Entries from a dataset
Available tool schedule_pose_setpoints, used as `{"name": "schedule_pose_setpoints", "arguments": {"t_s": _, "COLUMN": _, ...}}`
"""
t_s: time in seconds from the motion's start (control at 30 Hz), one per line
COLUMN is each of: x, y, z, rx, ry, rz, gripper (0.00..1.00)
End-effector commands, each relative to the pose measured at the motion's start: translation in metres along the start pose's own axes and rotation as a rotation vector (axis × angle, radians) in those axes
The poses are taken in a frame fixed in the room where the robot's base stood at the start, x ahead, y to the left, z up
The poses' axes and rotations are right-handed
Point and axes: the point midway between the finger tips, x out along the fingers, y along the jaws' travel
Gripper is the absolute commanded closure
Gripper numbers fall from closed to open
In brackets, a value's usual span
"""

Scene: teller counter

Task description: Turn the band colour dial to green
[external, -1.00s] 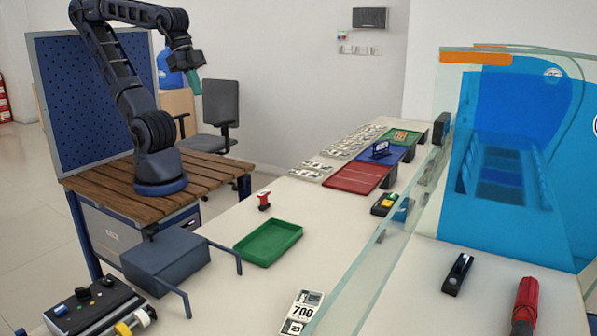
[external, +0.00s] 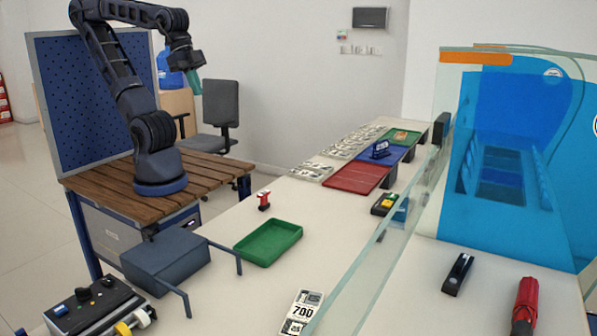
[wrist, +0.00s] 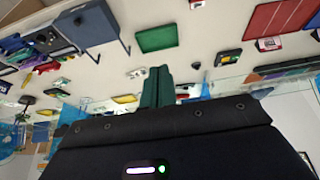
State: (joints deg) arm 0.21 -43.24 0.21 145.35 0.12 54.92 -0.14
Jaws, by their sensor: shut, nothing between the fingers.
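A dark machine (external: 98,310) with several knobs on top sits at the lower left front of the counter, with a yellow and a white part at its right end. A round black knob (external: 82,294) on it may be the band colour dial; its setting is too small to read. My gripper (external: 195,92) is raised high over the far side of the wooden table, far from the machine. Its green fingers (wrist: 157,82) are together and empty in the wrist view.
A blue-grey box (external: 165,262) with a bent rail stands beside the machine.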

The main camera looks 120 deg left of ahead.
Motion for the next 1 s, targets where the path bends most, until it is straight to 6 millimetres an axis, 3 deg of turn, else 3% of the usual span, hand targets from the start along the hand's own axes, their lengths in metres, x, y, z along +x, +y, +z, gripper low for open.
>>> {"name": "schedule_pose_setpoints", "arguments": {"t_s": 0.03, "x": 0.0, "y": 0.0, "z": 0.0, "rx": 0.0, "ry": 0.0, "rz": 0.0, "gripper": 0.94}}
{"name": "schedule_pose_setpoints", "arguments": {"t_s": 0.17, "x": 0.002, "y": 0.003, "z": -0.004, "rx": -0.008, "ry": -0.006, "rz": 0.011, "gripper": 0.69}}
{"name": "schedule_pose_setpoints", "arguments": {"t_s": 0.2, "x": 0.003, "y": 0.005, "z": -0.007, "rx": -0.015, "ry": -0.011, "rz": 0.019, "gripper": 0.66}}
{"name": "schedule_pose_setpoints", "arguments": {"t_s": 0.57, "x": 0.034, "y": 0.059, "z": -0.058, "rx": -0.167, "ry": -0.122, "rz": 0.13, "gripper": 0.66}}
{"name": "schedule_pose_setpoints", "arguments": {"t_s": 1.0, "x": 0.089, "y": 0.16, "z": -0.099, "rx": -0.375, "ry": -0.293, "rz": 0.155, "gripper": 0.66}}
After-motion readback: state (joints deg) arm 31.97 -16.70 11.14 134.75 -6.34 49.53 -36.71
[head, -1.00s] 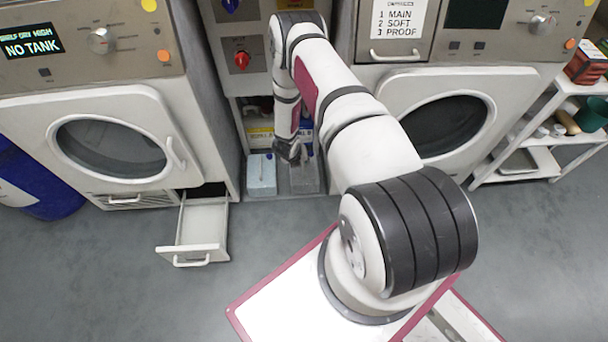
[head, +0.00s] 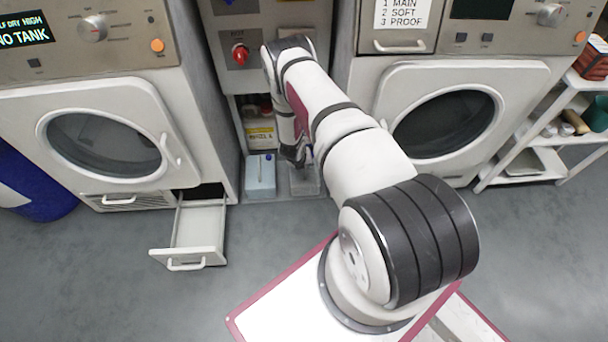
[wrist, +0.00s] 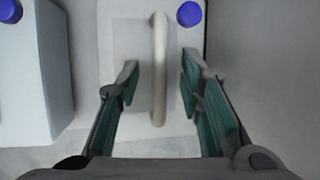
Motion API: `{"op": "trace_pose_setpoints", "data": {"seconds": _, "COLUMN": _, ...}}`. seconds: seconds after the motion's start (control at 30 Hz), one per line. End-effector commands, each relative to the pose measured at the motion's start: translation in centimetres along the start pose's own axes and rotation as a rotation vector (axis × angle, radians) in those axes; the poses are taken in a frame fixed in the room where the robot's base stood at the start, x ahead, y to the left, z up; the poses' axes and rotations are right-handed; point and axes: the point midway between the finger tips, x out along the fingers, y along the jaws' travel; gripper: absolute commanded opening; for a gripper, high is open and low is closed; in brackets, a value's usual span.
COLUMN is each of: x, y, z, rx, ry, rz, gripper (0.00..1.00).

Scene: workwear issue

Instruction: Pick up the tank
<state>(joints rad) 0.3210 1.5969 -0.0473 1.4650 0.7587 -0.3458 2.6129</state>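A pale tank (wrist: 139,95) with a light bar handle (wrist: 159,70) and a blue cap is below my gripper (wrist: 161,72) in the wrist view. My gripper is open, one finger on each side of the handle; I cannot tell whether they are level with it. In the head view this tank (head: 306,182) stands on the floor tray between the machines, partly hidden by my gripper (head: 297,158). A second, light blue tank (head: 261,178) with a blue cap stands just to its left; it also shows in the wrist view (wrist: 30,80).
The left machine's display (head: 22,30) reads "NO TANK". Its low drawer (head: 196,232) is pulled out and looks empty. A right machine (head: 440,120) and a white shelf rack (head: 545,140) stand right. Grey floor is clear in front.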

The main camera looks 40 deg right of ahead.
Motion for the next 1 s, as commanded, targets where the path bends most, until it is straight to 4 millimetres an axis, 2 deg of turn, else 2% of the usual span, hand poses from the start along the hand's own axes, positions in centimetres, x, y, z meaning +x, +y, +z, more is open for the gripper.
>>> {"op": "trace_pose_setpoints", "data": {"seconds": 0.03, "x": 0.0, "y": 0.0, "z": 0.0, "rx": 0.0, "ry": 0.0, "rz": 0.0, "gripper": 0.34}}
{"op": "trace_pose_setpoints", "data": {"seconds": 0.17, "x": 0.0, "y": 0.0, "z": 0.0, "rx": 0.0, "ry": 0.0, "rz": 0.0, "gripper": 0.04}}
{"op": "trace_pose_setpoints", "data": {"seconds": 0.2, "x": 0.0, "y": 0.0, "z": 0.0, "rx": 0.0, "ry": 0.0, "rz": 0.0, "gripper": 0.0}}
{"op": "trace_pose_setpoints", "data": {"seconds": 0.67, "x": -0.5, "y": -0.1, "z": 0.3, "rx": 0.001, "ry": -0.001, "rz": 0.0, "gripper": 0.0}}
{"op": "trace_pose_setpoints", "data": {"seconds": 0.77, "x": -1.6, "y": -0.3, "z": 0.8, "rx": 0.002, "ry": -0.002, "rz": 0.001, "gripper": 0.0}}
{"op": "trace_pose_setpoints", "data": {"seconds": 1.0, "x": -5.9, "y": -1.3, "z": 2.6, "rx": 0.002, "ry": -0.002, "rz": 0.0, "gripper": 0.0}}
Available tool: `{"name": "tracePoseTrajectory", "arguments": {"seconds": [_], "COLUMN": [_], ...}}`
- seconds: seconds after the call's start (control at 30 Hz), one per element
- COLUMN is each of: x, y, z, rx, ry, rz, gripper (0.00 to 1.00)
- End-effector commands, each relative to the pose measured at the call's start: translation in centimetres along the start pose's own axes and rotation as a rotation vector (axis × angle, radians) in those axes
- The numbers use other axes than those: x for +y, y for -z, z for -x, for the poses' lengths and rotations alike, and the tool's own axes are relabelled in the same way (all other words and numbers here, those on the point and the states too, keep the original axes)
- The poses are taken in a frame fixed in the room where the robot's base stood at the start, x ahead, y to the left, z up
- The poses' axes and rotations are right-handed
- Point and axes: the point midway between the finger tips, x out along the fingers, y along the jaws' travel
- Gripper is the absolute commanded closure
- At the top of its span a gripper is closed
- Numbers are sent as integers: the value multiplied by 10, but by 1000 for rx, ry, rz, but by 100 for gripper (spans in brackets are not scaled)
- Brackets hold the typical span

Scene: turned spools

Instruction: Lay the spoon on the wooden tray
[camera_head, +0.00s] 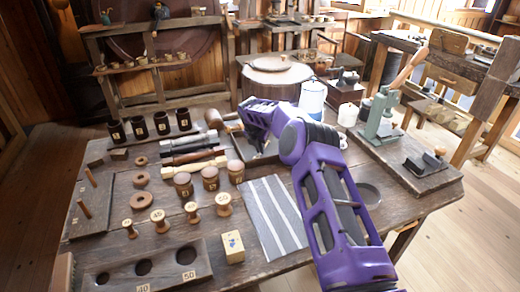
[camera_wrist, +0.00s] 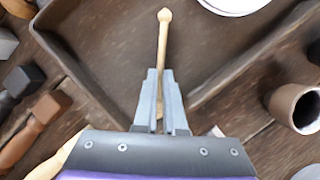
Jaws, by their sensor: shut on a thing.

**The exercise:**
In your copy of the records, include no pictures; repeat everything else exactly.

**Output below:**
Available tool schedule_pose_setpoints, used as `{"name": "schedule_pose_setpoints", "arguments": {"t_s": _, "COLUMN": _, ...}}`
"""
t_s: time in seconds from the motion's start (control at 30 Hz), one per line
COLUMN is each of: x, y, z, rx, ry, rz, gripper (0.00..1.00)
End-effector commands, each relative to the pose measured at the motion's start: translation in metres along the start pose's own axes and rotation as a rotation vector (axis × angle, radians) in those axes
The poses are taken in a frame fixed in the room where the robot's base stood at the start, x ahead, y to the left, z up
The poses' axes and rotations are right-handed
Point and axes: the point midway between the finger tips, x out along the fingers, y along the jaws' travel
Gripper is the absolute commanded closure
Gripper numbers fall from closed to open
In brackets, a value's usual span
"""

Scene: teller counter

Task description: Turn the band colour dial to green
[external, -1.00s] 
[external, +0.00s] 
[wrist, +0.00s] 
State: (joints deg) arm 0.21 -43.24 0.21 145.35 0.12 54.92 -0.14
Jaws, by their sensor: shut, nothing between the fingers.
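A dark machine (external: 98,310) with several knobs on top sits at the lower left front of the counter, with a yellow and a white part at its right end. A round black knob (external: 82,294) on it may be the band colour dial; its setting is too small to read. My gripper (external: 195,92) is raised high over the far side of the wooden table, far from the machine. Its green fingers (wrist: 157,82) are together and empty in the wrist view.
A blue-grey box (external: 165,262) with a bent rail stands beside the machine.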

The main camera looks 120 deg left of ahead.
Motion for the next 1 s, targets where the path bends most, until it is straight to 6 millimetres an axis, 3 deg of turn, else 3% of the usual span, hand targets from the start along the hand's own axes, their lengths in metres, x, y, z along +x, +y, +z, gripper low for open.
>>> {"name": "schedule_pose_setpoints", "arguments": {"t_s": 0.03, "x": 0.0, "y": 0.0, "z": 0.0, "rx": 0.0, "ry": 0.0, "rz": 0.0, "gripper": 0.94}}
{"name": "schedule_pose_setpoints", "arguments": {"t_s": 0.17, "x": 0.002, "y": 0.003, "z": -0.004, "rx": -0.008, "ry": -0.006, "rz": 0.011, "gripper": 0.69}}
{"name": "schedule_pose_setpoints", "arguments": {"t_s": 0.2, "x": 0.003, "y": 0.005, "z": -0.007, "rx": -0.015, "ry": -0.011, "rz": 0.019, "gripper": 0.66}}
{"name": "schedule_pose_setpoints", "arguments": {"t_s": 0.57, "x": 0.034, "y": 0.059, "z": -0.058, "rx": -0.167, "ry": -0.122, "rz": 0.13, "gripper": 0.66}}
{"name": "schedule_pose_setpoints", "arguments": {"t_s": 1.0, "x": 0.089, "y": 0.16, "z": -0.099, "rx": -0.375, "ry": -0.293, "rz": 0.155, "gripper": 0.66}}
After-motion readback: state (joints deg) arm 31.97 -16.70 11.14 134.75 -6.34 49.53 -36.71
[head, -1.00s] 
[head, +0.00s] 
[wrist, +0.00s] 
Motion API: `{"op": "trace_pose_setpoints", "data": {"seconds": _, "COLUMN": _, ...}}`. seconds: seconds after the motion's start (control at 30 Hz), one per line. End-effector commands, each relative to the pose measured at the motion's start: translation in centimetres along the start pose's own axes and rotation as a rotation vector (axis × angle, radians) in those axes; the poses are taken in a frame fixed in the room where the robot's base stood at the start, x ahead, y to the left, z up; the poses' axes and rotations are right-handed; point and axes: the point midway between the finger tips, x out along the fingers, y along the jaws' travel; gripper: absolute commanded opening; for a gripper, high is open and low is closed; in brackets, a value's usual span.
COLUMN is each of: x, y, z, rx, ry, rz, gripper (0.00..1.00).

Scene: workwear issue

Instruction: Pick up the tank
<state>(joints rad) 0.3210 1.5969 -0.0473 1.4650 0.7587 -0.3458 2.6129</state>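A pale tank (wrist: 139,95) with a light bar handle (wrist: 159,70) and a blue cap is below my gripper (wrist: 161,72) in the wrist view. My gripper is open, one finger on each side of the handle; I cannot tell whether they are level with it. In the head view this tank (head: 306,182) stands on the floor tray between the machines, partly hidden by my gripper (head: 297,158). A second, light blue tank (head: 261,178) with a blue cap stands just to its left; it also shows in the wrist view (wrist: 30,80).
The left machine's display (head: 22,30) reads "NO TANK". Its low drawer (head: 196,232) is pulled out and looks empty. A right machine (head: 440,120) and a white shelf rack (head: 545,140) stand right. Grey floor is clear in front.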

The main camera looks 40 deg right of ahead.
Motion for the next 1 s, as commanded, targets where the path bends most, until it is straight to 4 millimetres an axis, 2 deg of turn, else 2% of the usual span, hand poses from the start along the hand's own axes, positions in centimetres, x, y, z meaning +x, +y, +z, more is open for the gripper.
>>> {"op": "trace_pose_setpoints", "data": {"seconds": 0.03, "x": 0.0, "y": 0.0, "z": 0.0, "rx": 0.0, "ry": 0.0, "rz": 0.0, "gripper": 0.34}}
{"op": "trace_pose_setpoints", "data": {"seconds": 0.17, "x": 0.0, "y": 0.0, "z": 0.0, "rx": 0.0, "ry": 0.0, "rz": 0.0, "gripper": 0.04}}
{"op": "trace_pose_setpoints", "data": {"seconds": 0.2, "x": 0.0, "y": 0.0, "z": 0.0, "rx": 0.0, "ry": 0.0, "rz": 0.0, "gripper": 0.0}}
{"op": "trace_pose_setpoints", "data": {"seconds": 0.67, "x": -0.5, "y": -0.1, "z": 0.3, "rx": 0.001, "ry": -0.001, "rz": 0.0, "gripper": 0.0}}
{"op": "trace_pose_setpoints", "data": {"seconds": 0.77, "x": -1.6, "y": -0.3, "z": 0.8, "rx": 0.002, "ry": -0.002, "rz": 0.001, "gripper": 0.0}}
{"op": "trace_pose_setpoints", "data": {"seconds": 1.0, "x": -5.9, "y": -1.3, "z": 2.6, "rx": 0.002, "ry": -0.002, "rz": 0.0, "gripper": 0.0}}
Available tool: `{"name": "tracePoseTrajectory", "arguments": {"seconds": [_], "COLUMN": [_], ...}}`
- seconds: seconds after the call's start (control at 30 Hz), one per element
- COLUMN is each of: x, y, z, rx, ry, rz, gripper (0.00 to 1.00)
- End-effector commands, each relative to the pose measured at the call's start: translation in centimetres along the start pose's own axes and rotation as a rotation vector (axis × angle, radians) in those axes
- The numbers use other axes than those: x for +y, y for -z, z for -x, for the poses' lengths and rotations alike, and the tool's own axes are relabelled in the same way (all other words and numbers here, those on the point and the states too, keep the original axes)
- The poses are taken in a frame fixed in the room where the robot's base stood at the start, x ahead, y to the left, z up
- The poses' axes and rotations are right-handed
- Point and axes: the point midway between the finger tips, x out along the fingers, y along the jaws' travel
- Gripper is the absolute commanded closure
- At the top of its span a gripper is closed
- Numbers are sent as integers: the value multiplied by 10, but by 1000 for rx, ry, rz, but by 100 for gripper (spans in brackets are not scaled)
- Brackets hold the typical span

Scene: turned spools

Instruction: Lay the spoon on the wooden tray
[camera_head, +0.00s] 
[camera_wrist, +0.00s] 
Jaws, by their sensor: shut on a thing.

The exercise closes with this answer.